Leader: A taxing problem, alternative thinking required
The coalition's neglect of the "squeezed middle" presents opportunities for Labour.
By Staff blogger Published 03 February 2011It is rarely an encouraging sign when the Chancellor promises a "Budget for growth". One is reminded of the reply of an old Teamsters union leader who, asked if his outfit held much power in the transport industry, said: "Look, senator. Being powerful is like being ladylike. If you have to say you are, then you probably ain't." The more George Osborne insists that the coalition's measures will revive growth, the less persuasive he seems. And he is under pressure from his own right flank to cut taxes to stimulate demand, as Tim Montgomerie, editor of ConservativeHome, writes on page 14. The politics, and the economics, of austerity are becoming uncomfortable for the coalition.
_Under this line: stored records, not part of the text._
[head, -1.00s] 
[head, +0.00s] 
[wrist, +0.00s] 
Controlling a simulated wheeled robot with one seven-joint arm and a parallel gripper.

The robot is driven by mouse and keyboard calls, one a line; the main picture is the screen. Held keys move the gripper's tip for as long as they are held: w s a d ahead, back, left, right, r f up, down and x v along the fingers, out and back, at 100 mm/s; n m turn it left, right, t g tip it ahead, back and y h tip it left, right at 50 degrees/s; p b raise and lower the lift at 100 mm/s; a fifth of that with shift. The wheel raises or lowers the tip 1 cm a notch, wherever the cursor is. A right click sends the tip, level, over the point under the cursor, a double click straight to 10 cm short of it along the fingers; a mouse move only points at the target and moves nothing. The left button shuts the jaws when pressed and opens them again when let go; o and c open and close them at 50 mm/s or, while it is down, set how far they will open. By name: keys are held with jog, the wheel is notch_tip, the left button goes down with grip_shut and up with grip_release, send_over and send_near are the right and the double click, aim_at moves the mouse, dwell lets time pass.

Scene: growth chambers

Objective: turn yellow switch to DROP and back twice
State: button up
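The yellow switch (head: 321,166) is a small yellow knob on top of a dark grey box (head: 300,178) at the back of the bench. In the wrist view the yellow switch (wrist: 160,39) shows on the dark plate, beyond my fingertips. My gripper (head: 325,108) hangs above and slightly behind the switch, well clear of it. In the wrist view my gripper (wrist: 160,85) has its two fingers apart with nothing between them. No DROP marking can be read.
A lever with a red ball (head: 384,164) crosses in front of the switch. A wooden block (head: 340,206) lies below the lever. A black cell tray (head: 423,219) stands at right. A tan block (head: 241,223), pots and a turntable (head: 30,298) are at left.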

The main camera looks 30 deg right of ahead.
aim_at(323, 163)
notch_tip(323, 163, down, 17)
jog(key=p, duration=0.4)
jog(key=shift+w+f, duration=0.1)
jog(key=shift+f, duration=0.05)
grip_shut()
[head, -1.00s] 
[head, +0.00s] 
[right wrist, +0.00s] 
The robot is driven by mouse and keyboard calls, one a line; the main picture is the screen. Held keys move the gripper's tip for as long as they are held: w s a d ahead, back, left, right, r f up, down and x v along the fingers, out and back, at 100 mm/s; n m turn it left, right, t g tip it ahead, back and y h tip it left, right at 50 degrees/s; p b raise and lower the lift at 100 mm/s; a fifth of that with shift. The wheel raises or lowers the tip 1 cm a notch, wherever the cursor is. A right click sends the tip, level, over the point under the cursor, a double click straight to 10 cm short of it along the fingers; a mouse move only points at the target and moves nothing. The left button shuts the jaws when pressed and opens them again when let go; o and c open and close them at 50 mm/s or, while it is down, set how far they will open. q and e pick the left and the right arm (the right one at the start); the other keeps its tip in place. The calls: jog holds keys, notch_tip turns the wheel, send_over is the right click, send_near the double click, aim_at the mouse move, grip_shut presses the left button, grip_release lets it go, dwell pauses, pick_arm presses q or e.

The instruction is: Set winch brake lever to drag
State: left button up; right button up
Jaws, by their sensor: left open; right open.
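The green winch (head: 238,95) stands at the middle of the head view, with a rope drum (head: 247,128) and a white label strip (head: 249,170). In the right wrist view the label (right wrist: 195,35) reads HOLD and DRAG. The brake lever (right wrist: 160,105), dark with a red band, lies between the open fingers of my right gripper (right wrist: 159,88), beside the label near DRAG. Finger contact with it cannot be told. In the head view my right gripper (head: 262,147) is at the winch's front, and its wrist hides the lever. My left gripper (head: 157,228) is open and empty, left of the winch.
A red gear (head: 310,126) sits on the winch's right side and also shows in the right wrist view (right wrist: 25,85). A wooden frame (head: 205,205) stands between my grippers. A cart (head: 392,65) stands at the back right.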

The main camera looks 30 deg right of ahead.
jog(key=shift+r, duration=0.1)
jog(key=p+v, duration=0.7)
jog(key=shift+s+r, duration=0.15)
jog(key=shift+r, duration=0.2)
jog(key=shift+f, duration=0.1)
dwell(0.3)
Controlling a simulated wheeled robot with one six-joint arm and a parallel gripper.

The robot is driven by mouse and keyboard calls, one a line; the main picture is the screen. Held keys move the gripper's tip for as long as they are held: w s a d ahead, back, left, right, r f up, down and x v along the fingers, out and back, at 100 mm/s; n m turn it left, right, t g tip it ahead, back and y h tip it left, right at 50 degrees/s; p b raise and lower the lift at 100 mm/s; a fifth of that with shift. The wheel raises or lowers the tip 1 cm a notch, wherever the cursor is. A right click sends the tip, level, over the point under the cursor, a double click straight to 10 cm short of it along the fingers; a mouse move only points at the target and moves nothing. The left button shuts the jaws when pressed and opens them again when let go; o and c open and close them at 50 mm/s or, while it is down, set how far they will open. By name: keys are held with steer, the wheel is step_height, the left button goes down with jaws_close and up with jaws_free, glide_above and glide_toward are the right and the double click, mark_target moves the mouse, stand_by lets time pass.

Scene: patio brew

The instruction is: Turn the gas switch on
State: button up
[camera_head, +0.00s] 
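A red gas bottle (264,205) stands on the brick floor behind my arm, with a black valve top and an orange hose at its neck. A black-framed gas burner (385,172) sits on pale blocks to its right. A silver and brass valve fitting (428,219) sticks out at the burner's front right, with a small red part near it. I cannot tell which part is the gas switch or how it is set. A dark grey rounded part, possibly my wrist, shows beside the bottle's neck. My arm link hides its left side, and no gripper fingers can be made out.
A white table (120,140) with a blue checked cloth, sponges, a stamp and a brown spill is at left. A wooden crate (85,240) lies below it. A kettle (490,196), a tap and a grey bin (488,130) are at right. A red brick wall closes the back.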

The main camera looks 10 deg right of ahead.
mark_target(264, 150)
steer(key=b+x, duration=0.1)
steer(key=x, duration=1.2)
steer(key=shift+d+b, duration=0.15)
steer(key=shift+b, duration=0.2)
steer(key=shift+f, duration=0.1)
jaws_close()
The Budget is likely to worsen, rather than improve, the economic prospects of most of the population. Of no group is this more true than the "squeezed middle" - those too poor to thrive in a market economy, but too rich to rely on state benefits. As the Institute for Fiscal Studies reported on 31 January, roughly 750,000 people will become higher-rate taxpayers as a result of the coalition's decision to reduce the starting threshold for the 40 per cent band from £37,401 to £35,001.
The effect of this move is not only that the marginal tax rate for those affected will double, but also that they will fall victim to the Chancellor's raid on child benefit. The plan to abolish the benefit for all higher-rate taxpayers means a loss of £1,055 a year for one-child families and almost £2,500 for those with three children. As Gavin Kelly, the chief executive of the Resolution Foundation, wrote in the New Statesman on 10 January, this measure, combined with the VAT increase and cuts to tax credits, will result in "the biggest squeeze on living standards since the 1970s".
The increased revenue from the 40p rate will be used to fund the coalition's laudable pledge to take all those earning less than £10,000 out of income tax. But the measure could have been paid for by increasing, rather than reducing, taxes on Britain's bloated and subsidised banking sector. The government's bank levy is expected to raise just £1.25bn this year, £2.25bn less than Alistair Darling's bonus tax. The coalition's neglect of the middle classes offers Labour a chance to win back some of the 2.8 million votes that it lost from the ranks of C1 and C2 voters.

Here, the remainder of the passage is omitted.